The Indian government is preparing a ₹20,000 crore ($2.4B) support package to:
- Offset the impact of tariffs.
- Promote “Brand India” in alternate markets (e.g., Africa, Middle East, Southeast Asia).
- Increase subsidies, export insurance, and faster GST refunds for affected exporters.
📉 Economic Impact
- Economists estimate that these tariffs could:
- Shave off 0.3%–0.4% of India’s GDP in FY26.
- Cause a ₹4–₹5 depreciation in the INR vs USD due to investor outflows.
- Hit employment in export-dependent MSMEs (especially in Gujarat, Tamil Nadu, and Maharashtra).
- Foreign Institutional Investors (FIIs) have sold Indian stocks for 12 straight sessions, citing global uncertainty and policy risks.
🧭 Geopolitical Angle
The move also signals a cooling in U.S.–India relations, which had strengthened in recent years through:
- Defense cooperation (QUAD).
- Technology partnerships.
- Clean energy investments.
With this shift, India is:
- Strengthening economic ties with UAE, Russia, and Southeast Asia.
- Exploring rupee trade agreements and barter mechanisms to reduce dollar dependency.
- Accelerating talks with the EU, UK, and Gulf nations to diversify trade exposure.
🗣️ Key Statements
- Donald Trump: “India is not a fair partner.
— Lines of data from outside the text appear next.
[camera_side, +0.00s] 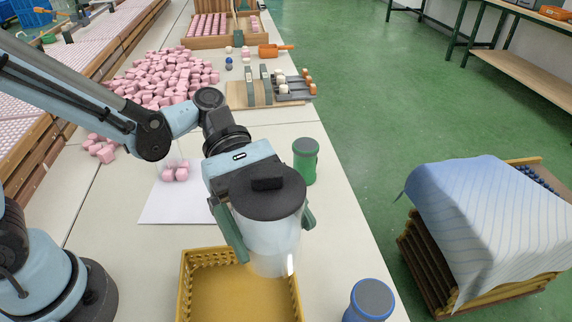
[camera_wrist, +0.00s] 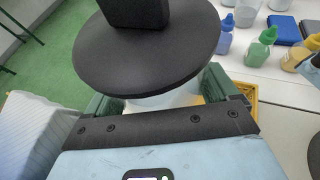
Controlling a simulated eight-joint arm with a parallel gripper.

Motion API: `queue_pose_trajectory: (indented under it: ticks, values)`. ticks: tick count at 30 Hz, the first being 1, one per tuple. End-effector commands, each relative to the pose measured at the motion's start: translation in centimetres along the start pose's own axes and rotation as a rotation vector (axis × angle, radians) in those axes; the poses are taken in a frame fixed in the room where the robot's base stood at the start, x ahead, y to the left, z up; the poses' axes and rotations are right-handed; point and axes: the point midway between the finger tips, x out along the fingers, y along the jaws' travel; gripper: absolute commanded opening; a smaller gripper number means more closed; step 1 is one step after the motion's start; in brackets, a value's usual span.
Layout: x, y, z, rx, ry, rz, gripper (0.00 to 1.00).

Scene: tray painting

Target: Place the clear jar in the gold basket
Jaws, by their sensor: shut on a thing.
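The clear jar (camera_side: 272,236) has a round black lid with a square knob. My gripper (camera_side: 264,228) is shut on the jar, with one green finger on each side of its body. The jar is upright over the back right part of the gold basket (camera_side: 185,284); whether its base touches the basket cannot be told. In the wrist view the black lid (camera_wrist: 150,62) hides most of the jar, and part of the gold basket (camera_wrist: 246,95) shows at the right behind a finger. The visible basket floor is bare.
Small bottles (camera_wrist: 262,45) stand beyond the basket. A cloth-covered crate stack (camera_side: 490,220) stands off the table.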

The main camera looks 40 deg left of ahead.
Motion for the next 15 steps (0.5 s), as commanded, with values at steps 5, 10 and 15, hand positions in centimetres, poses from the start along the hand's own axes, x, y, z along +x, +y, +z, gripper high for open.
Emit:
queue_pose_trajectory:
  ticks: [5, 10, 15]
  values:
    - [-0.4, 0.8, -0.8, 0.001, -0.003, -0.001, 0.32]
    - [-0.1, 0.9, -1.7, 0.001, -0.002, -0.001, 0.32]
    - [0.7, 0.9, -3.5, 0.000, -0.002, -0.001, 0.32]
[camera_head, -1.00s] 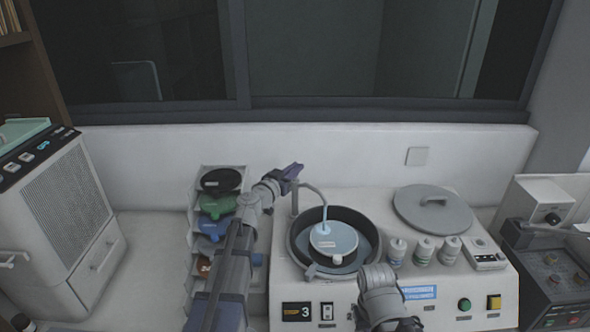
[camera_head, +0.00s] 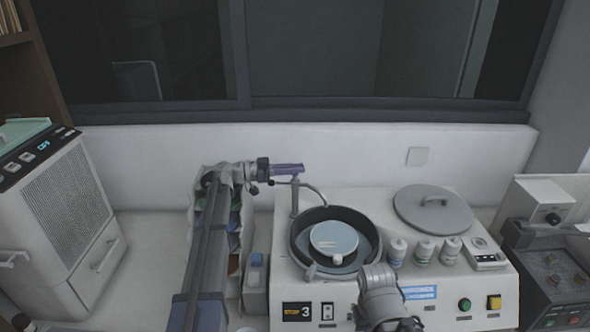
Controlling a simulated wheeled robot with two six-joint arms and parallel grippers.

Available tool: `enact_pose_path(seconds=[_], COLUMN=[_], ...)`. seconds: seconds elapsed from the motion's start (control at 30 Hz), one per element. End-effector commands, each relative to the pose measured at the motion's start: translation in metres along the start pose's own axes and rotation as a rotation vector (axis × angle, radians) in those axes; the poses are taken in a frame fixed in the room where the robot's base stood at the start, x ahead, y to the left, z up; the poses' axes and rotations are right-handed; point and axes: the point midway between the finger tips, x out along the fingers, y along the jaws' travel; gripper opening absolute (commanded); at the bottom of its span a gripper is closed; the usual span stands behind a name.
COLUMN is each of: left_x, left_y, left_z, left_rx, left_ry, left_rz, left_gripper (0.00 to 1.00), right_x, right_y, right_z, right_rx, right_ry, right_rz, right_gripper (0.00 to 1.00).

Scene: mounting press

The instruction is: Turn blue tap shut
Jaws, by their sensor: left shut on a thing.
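The tap's grey post (camera_head: 294,200) stands at the back left of the polishing machine (camera_head: 345,302), and its thin curved spout reaches over the round bowl (camera_head: 297,262). My left gripper (camera_head: 288,169), with purple-blue jaws, lies level across the top of the post and is shut on the tap's handle. The jaws cover the blue handle, so I cannot make out its angle. No water shows below the spout, above the pale disc (camera_head: 334,237) in the bowl. My right arm shows at the bottom, but its jaws do not.
A grey lid (camera_head: 432,209) and several small white bottles (camera_head: 424,250) stand right of the bowl. A control box (camera_head: 556,275) is at far right, a vented cabinet (camera_head: 62,215) at left.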

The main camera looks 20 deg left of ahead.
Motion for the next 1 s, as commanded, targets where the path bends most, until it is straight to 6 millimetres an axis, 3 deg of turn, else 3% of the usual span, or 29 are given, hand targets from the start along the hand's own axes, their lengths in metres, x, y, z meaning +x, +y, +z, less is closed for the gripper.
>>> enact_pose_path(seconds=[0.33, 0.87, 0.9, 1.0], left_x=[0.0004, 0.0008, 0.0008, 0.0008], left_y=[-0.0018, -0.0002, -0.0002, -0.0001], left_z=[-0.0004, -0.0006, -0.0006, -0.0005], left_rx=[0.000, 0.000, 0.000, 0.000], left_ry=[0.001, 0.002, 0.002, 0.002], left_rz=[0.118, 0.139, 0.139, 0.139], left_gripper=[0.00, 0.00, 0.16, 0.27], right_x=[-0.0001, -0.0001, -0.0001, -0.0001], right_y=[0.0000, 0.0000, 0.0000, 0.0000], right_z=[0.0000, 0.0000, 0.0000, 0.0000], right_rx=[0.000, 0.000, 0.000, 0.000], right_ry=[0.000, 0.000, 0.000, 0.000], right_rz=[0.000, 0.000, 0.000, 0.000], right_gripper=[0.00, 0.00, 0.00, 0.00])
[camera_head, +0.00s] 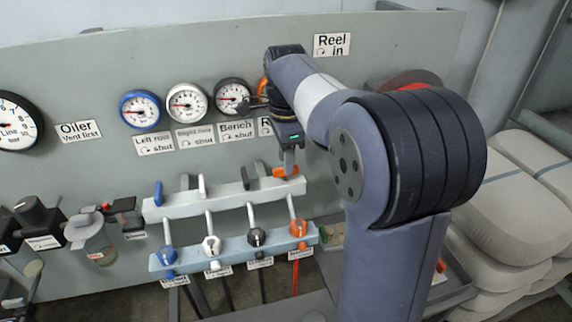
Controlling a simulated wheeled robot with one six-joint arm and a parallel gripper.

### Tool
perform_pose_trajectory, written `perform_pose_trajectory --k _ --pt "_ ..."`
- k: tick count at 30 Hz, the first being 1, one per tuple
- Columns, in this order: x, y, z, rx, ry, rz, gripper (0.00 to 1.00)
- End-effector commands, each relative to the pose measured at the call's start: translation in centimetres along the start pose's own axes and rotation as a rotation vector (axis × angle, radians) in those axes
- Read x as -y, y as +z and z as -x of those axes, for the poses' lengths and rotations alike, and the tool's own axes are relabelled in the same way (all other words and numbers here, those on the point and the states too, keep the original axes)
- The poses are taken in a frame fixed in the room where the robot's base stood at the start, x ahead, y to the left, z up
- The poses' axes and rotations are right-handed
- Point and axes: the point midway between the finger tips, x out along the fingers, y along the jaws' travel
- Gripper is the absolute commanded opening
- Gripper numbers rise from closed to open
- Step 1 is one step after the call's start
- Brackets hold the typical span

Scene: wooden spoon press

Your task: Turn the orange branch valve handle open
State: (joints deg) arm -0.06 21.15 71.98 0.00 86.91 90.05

We give them access. They protect their markets. This stops now.”
- Indian Trade Ministry: “We have always stood by our national interest. We will continue buying oil from wherever it benefits our citizens.”
- NASSCOM & FIEO (Indian industry bodies): “We urge both governments to come to the table. Trade should not be a casualty of politics.”
🧐 What To Watch Next:
- Will Trump increase tariffs further (as he has warned)?
- How will India’s export package rollout impact MSMEs?
- Will India begin a formal complaint at WTO?
- Can India successfully pivot to other export markets fast enough?